Japanese maps and leaflets, though ostensibly full of information, also give me a sense of dis-location. They don't actually make much sense - to Europeans. The festival information for the festival in Takayama said there would be a procession at 1 o'clock and had the route on the map marked out with little arrows. Fine. I position myself along marked route and wait. And wait. I bump into a German traveller from the hostel and she’s waiting, too. No procession ensues. I go off to the river bank and have a snooze. I learn later that there was a procession, but by a different route, one not marked by arrows. Maps show the inside of your head, not what's on the paper.
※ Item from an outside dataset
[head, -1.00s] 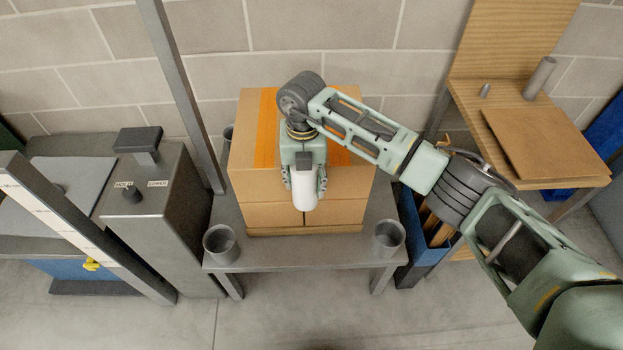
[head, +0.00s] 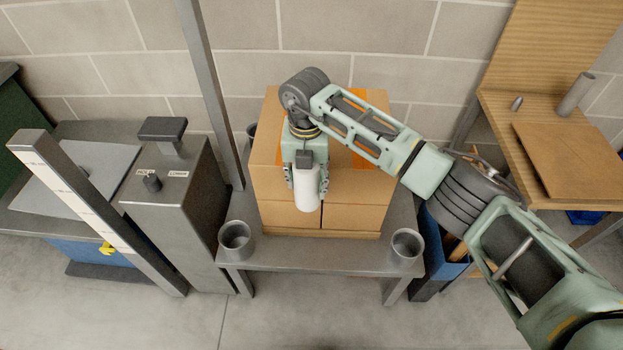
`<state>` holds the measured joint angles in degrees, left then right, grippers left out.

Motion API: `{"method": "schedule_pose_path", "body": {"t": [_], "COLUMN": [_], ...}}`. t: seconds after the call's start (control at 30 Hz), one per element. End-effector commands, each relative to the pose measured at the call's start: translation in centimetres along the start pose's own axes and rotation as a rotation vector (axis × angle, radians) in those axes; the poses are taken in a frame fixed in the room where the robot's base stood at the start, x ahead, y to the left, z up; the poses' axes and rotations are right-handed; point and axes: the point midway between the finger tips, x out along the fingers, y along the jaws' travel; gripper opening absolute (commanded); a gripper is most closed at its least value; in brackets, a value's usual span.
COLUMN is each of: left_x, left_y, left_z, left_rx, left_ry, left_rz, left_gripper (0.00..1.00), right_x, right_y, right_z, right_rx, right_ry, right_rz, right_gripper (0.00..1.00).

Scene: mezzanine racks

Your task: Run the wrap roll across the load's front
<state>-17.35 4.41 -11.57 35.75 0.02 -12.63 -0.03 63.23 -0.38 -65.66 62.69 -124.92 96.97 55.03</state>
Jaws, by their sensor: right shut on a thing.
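The load is a stack of brown cartons (head: 356,218) with orange tape on top, standing on a grey metal table (head: 300,255). The white wrap roll (head: 307,190) hangs upright in front of the load's front face, near its middle. My right gripper (head: 307,180) points down and is shut on the roll. The gripper and roll hide part of the front face. I cannot see any film on the cartons. My left gripper is not in view.
Metal cups stand at the table's front left (head: 236,238) and front right (head: 407,245) corners. A grey post (head: 207,90) rises at the table's left, beside a grey control box (head: 172,210). A wooden bench (head: 570,150) stands right, a blue bin (head: 440,245) below.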

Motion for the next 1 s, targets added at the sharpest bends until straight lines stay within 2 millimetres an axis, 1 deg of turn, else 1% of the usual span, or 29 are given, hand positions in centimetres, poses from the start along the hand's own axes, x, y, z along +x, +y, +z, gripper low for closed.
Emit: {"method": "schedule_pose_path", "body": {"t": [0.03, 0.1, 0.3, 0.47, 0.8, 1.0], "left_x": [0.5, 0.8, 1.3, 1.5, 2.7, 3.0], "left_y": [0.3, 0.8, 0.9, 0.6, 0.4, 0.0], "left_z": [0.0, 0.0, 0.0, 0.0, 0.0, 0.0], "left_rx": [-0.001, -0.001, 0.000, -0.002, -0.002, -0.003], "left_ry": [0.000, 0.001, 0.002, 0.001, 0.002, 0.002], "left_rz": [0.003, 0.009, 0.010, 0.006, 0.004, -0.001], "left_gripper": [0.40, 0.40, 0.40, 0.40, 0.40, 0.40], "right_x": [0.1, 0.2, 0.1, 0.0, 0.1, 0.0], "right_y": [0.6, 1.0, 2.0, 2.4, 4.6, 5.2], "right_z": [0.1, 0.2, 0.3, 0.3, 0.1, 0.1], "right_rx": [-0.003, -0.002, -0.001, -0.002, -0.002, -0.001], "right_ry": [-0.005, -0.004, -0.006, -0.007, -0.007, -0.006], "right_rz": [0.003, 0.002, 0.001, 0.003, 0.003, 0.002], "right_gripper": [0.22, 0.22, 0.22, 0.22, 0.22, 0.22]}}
The Autumn Festival here in Takayama is an annual festival of the Sakurayama Hachimangu Shrine in the northern half of downtown Takayama. The shrine dates back to the time of the Emperor Nintoku (313-399), who entrusted Prince Takefurukuma no mikoto with the task of subjugating the monster Sukuna, a fabulous beast with 2 heads, 4 arms and 4 legs. Before undertaking the task, the warrior enshrined his father, the Emperor Ohjin, as the deity of the shrine and prayed for the success of his mission. Emperor Ohjin is let out every year for the festival and ferried around in massive, ancient, intricately decorated ‘floats’ to see how his people are doing and to bless and succour them.

In the evening I head up the main river to find a stance to view the night parade. I bump into Miriam again, the young German women I’ve bumped into several times that day already, so we team up. I’m glad of the company as it’s a bit lonely when the whole town’s parading around with his wife/girlfriend and you’re on your own. But also a feeling of regret, forsaking bitter-sweet loneliness and absolute independence. Suddenly, instead of just doing something, everything has to be negotiated – ‘do you want to go there? Do you want to drink/eat this/that?
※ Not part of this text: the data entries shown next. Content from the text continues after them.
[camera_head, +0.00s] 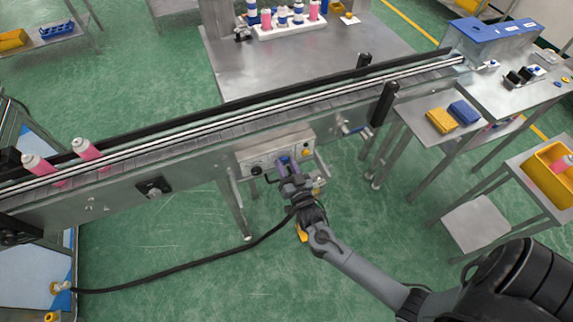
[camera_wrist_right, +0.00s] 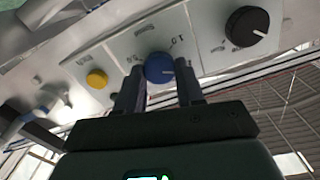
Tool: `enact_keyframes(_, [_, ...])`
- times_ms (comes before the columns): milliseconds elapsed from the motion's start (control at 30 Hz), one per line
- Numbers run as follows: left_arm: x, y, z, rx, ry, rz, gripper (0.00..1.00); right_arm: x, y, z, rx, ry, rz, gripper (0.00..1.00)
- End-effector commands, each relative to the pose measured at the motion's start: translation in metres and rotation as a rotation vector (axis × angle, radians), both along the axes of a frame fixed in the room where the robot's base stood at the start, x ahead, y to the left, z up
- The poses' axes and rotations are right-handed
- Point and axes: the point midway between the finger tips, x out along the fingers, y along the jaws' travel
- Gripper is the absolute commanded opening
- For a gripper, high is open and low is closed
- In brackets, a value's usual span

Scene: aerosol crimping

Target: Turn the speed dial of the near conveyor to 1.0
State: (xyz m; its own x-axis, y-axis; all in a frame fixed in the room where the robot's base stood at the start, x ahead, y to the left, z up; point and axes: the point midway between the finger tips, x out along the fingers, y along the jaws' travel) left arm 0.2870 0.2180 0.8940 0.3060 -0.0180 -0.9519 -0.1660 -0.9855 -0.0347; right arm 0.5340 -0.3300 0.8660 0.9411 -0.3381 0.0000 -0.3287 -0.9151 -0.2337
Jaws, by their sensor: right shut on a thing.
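The near conveyor (camera_head: 130,178) runs across the head view, with a control panel (camera_head: 258,160) on its front side. In the right wrist view a blue dial (camera_wrist_right: 159,68) sits on the panel between my fingers, with printed marks around it, one reading 1.0. A white line on the dial shows toward the right. My left gripper is not in view.
A black knob (camera_wrist_right: 246,26) and a yellow button (camera_wrist_right: 97,78) flank the dial on the panel. Two pink-and-white cans (camera_head: 85,148) stand on the conveyor at left.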

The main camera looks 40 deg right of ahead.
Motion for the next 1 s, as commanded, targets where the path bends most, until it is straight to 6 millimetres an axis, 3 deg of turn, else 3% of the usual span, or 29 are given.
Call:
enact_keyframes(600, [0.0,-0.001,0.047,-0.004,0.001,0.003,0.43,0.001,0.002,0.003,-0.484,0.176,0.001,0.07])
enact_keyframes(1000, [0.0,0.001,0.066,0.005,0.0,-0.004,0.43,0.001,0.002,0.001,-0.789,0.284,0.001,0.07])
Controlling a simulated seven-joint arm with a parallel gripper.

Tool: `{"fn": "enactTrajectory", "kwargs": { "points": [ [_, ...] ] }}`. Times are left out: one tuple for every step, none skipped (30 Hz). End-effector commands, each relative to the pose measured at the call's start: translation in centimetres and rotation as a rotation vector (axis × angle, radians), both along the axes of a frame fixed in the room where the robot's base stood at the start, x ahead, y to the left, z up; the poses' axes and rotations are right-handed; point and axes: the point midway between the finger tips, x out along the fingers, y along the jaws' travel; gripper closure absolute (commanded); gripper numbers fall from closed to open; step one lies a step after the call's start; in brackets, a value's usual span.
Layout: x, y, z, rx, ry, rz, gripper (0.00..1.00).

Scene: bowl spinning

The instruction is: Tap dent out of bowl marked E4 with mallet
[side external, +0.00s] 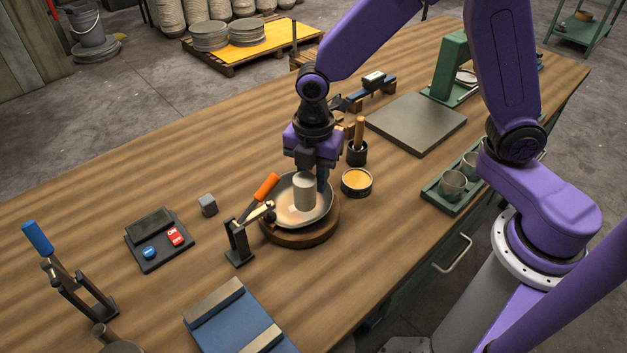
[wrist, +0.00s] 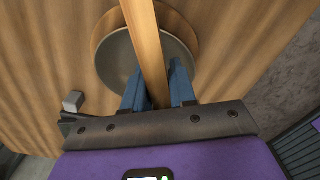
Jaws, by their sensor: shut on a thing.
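A shallow metal bowl (side external: 328,212) sits on a round wooden base (side external: 300,240) in the side view. Its inside also shows in the wrist view (wrist: 115,58). I cannot read an E4 mark or make out a dent. My gripper (side external: 319,178) is over the bowl, its blue fingers (wrist: 155,92) shut on the wooden handle (wrist: 147,45) of the mallet. The pale cylindrical mallet head (side external: 304,188) is over the bowl's inside in the side view; whether it touches is unclear. The handle is mostly hidden there and the head is out of the wrist view.
An orange-handled clamp (side external: 240,242) stands at the base's left edge. A tin of yellow stuff (side external: 357,182) and a black cup with a wooden-handled tool (side external: 357,155) are close on the right. A grey cube (side external: 207,205) and a button panel (side external: 158,240) lie left.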

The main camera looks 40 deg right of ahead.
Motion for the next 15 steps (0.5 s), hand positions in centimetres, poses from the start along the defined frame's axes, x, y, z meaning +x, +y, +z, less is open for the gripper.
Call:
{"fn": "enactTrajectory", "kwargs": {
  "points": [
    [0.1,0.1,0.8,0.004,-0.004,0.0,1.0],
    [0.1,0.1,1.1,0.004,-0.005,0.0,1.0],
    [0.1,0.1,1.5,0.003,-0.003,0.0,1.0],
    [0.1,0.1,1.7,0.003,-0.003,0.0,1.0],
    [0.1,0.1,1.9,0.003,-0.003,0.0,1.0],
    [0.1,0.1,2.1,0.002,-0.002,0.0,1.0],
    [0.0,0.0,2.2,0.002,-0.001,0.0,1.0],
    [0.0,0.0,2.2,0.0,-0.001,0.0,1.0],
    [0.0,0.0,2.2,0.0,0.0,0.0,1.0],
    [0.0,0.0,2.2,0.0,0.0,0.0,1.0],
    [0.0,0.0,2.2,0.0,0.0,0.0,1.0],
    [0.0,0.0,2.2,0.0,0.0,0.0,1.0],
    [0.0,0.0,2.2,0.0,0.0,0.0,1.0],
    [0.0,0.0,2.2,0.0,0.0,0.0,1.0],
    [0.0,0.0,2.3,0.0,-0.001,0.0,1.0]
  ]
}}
We find a stance. The progress of the house-high floats is heralded by the simultaneous lightning flashes of thousands of digital cameras and camera-phones. One by one they sway past in the narrow streets on gleaming black and brass wheels 6ft in diameter, pulled and pushed by sweating, gesticulating men. Their myriad red Chinese lanterns flicker in the dark and the shrill of pipes, clang of struck metal, boom of drums and dulcet tones of young children’s voices emanates from their bowels. Miriam and I go to look for a beer and something to eat.
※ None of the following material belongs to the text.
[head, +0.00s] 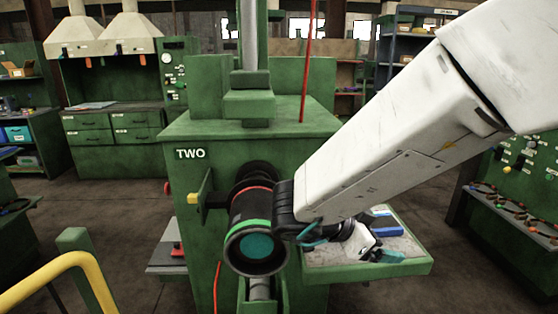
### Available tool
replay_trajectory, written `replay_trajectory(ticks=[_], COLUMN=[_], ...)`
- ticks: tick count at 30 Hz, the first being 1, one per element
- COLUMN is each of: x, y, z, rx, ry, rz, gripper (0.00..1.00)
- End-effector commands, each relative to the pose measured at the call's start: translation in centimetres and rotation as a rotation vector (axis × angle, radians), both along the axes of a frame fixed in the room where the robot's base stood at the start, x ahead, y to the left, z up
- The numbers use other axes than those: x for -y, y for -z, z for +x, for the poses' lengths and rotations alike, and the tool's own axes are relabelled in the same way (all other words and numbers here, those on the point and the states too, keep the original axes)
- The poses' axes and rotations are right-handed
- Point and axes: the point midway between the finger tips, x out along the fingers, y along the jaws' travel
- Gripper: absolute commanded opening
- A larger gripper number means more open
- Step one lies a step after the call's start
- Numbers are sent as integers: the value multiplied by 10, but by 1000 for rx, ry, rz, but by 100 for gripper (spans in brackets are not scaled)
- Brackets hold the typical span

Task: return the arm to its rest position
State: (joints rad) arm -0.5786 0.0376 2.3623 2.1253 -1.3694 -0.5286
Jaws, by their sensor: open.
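My white arm reaches in from the upper right, and its dark wrist is in front of the green machine marked TWO (270,148). My gripper (385,254) is over the tray at the machine's right side, open, with its teal tips partly hidden. A black sleeve-like cylinder (250,215) with a red ring, a green ring and a teal end face sticks out of the machine's front. My wrist is close beside its right side in the picture; I cannot tell whether they touch.
The green-rimmed tray (385,272) holds a blue item (386,226) near my gripper. A red upright rod (308,60) stands on the machine behind the arm. A yellow rail (55,280) is at lower left. Open floor (120,215) lies left of the machine.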

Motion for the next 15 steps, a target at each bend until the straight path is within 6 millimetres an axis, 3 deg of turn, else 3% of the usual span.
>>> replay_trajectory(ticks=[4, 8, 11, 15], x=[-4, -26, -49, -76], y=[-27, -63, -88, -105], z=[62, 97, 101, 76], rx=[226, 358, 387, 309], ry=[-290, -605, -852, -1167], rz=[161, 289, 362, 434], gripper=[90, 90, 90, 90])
I do my washing at the YH, want to hang it out to dry upstairs but the warden's wife scolds me. 'No, not there - outside!' I can't find outside so she sends her daughter to show me. I go off to what the festival programme proclaims is a 'Marionette Performance'. The main piece has incredibly intricate puppets controlled by 6 puppeteers at the same time. I get to the shrine too late and can’t see much over a sea of oohs and ahhs, so I wander off and stumble across an unannounced procession. The god's got out again and is travelling around his domain in much smaller, blue-cloaked carts each pulled by one man. He's accompanied by his kamikose (guardians of the god) in traditional garb - sticky-out shoulder blades (not pads) and large, shallow straw hats; vestal virgins (literally - young girls done up to the absolute nines in long white flowing gowns with flowers in their hair...), loads of little boys in patchy coloured gowns banging gongs and drums, dignified older men in Edo-age dress (Edo - 1655), long swords scraping the pavement with an eerie zishing noise ... and lion dancers at the front. They obviously have a list of places which want to have their demons exorcised (ie they've paid the dancers to come and do it!), so they wend their way slowly around the neighbourhood, doing the lion dance at each of these places.

They end up at a staged area alongside a small river, opposite a temple on the other bank and conduct a beautiful, haunting service. On the left the musicians, with shaku-hachi (bamboo flutes), small drums, cymbals and gongs; in front of them, right next to the altar, 4 specially chosen vestal virgins; on the right the older men and dignitaries, all in Edo-style costume. There are actually few onlookers today, and we are allowed into the inner sanctum, nearly up to the stage. The service seems appropriate, fitting. It's not verbose and long, but graceful and flowing. The best bit is when the 4 vestal virgins (literally 'handmaids of the god') get up and dance for him. Ineffably gracious and moving: fans in hand, intricate foot movements, now two to the left, two to the right, sway, form a different combination; intricate movements in perfect synchronity. That angle of the head, and a flowing line from inclined head (to the left), along white samite-draped arm, to fan; hold for an instance, flick of fan, shake of four fans, snap audibly shut, sinuous dip to the left, head upright, glide sideways and turn. I was crying - if I were a god I'd be saying, "yes, that angle, yes, that movement, that ripple of movement!" The girls glide back to their place in front of the musicians and the head honcho comes to centre stage, sits, bows deeply, and that's that.

The little boys scamper off into the temple where they’re fed and watered, leaving their accoutrements haphazardly draped across blackened cedar steps.